In March the clocks spring forwards 

This one I know is true, from experience. The way it is currently arranged, the last weekend of the month of March is the time for putting the clocks forwards. Officially the time of the change is 1am on Sunday morning. The clocks go forwards to 2am.  It is sometimes called ‘Daylight Saving Time’ though the span of daylight is the same. It will be lighter in the evenings.

This is one of those occasions when we realise how artificial are the ways in which we measure time. Every year, usually when the clocks are due to go back, and we have all adjusted to what is also called ‘Summer Time’, there is a bit of a to-do about whether we should permanently stay in a state of +1 from where we are supposed to be. Arguments are made and then someone says they’ll miss their ‘extra hour in bed’ and we steel ourselves for increased darkness in the evenings. It feels like it ought to be the other way around, but apparently, that’s only if you live in the south. In Scotland they want a bit of light in the mornings.

Between the snows 16 March 2018
Between the snows 16 March 2018

I am old enough to remember an experiment with staying on a +1 in the winter, and walking to school through dark streets, fascinated by walking over and over my own shadow, which slipped under my feet as I passed under streetlights.

The changing of the clocks can lead to missed appointments, or just some confusion if your digital device has changed the time for you and you don’t know why.

We say things like, ‘We’ll have an hour’s less sleep’ as if the night is really an hour shorter. This is sometimes true when you are on night-duty, though when I was nursing we used to split the difference with the day shift. We also had to use some sleight-of-hand adjusting two-hourly observations and the timing of drips, so that we could all settle back as soon as possible into what passed for normality. 

March 21 is the vernal equinox. 

Red Camellia March 23 2018
Red camellias in March

Yes it is. Except when it isn’t. In 2018, the vernal or spring equinox, took place around 16.15 on March 20. But that is only in the Northern Hemisphere. In the Southern Hemisphere it is the autumn equinox. 

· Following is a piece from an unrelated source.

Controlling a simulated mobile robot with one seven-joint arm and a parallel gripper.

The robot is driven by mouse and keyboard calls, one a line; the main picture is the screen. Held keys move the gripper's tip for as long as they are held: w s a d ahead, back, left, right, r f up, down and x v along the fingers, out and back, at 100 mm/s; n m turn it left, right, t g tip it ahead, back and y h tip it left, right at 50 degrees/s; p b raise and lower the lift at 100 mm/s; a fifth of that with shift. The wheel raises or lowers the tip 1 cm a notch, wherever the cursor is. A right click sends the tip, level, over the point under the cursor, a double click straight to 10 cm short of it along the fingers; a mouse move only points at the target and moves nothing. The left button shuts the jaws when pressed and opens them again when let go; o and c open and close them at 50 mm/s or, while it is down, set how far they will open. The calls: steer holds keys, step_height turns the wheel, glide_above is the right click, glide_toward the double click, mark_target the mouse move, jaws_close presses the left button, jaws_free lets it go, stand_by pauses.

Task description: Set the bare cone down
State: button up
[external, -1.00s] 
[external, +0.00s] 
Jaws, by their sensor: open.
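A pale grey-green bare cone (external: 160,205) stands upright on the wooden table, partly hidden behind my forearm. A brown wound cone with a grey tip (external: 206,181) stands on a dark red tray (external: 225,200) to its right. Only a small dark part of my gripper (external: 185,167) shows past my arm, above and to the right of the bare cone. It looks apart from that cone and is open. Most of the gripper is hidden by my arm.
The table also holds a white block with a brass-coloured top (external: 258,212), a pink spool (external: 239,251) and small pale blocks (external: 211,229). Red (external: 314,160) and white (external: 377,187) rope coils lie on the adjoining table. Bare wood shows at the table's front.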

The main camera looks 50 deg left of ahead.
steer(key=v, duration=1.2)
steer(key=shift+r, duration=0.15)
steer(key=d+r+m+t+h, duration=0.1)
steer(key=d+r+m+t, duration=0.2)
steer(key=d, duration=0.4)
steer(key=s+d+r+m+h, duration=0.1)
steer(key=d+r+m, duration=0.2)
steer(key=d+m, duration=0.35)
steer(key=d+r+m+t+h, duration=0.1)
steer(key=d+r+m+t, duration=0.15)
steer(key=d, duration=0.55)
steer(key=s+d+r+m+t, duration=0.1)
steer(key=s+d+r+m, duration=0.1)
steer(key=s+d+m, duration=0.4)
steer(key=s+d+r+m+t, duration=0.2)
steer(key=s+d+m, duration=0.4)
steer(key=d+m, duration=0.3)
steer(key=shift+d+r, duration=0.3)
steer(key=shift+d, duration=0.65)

The word ‘equinox’ derives from the latin for ‘equal night’, but despite what the Oxford English Dictionary says, other sources will tell us this is only roughly true. It is the time when the sun’s rays are perpendicular to the Equator. The equinox marks the passing of the sun over the celestial equator – an imaginary line in the sky above the imaginary line on the ground.

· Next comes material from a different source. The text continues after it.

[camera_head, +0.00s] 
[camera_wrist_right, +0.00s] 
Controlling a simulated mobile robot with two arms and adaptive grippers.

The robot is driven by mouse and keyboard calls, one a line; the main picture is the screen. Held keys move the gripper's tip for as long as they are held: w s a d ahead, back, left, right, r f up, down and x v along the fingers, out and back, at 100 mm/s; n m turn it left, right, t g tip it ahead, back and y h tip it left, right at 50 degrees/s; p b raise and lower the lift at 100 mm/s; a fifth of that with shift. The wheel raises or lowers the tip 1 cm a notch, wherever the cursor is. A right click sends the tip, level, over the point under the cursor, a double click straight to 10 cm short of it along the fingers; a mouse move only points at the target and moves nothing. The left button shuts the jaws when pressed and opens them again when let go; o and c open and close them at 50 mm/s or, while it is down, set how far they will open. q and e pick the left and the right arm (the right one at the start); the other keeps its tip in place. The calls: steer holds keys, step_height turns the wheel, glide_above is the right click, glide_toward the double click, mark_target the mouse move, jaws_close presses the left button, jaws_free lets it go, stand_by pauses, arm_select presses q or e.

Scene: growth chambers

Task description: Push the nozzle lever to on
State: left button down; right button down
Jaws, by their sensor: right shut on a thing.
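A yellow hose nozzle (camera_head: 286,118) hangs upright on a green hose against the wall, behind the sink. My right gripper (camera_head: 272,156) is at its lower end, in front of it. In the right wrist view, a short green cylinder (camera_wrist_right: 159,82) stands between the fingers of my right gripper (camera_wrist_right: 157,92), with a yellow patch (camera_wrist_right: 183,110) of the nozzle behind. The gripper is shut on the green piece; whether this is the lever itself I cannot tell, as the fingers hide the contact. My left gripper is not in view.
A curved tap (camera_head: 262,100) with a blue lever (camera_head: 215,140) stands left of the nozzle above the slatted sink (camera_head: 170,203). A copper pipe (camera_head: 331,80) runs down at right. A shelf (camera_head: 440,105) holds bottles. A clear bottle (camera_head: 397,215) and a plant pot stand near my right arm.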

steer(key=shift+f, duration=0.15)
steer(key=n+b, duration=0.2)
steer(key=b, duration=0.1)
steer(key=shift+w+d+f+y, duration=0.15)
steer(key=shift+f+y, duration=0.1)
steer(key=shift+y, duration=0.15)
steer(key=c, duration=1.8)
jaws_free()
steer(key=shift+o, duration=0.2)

Snowing again March 18 2018
Snowing again March 18 2018

March marks the beginning of spring.

Yes, and no. Once again it depends where you are. In the Northern Hemisphere, astronomical spring (this doesn’t mean it’s highly priced) begins with the equinox. At the same time in the Southern Hemisphere, it is the beginning of astronomical autumn. Meteorological spring in the Northern Hemisphere begins on March 1st. But tell that to the photo at the top.

With every answer come new questions. In time perhaps they will be answered.

What for you is the first sign of spring? 

Last of the March snows melting under primroses
Last of the March snows melting under primroses

7 thoughts on “Five things I think I know about … March

  1. Great post – I’ve never really thought about ‘March’ that much before this year. To be honest, I’m pretty ticked off with March, it’s been a horrible month for me personally. In fact, I’m left wondering when Spring is actually going to start?
    I’m yearning to see Spring blossom and feel the warmth of the sun on my face.

    I’m yearning to see smiles on people’s faces too, as i think we’re all fed up with the ‘glumness’ of everything.

    Let’s hope we can turn the corner very soon.

    Liked by 1 person

    1. Thanks, Cath. It’s nice to know his post has a kind of evergreen value. Once again the primroses here were out in November so cancr rely on them as sign of spring. My violets have not appeared. Looking forward to that.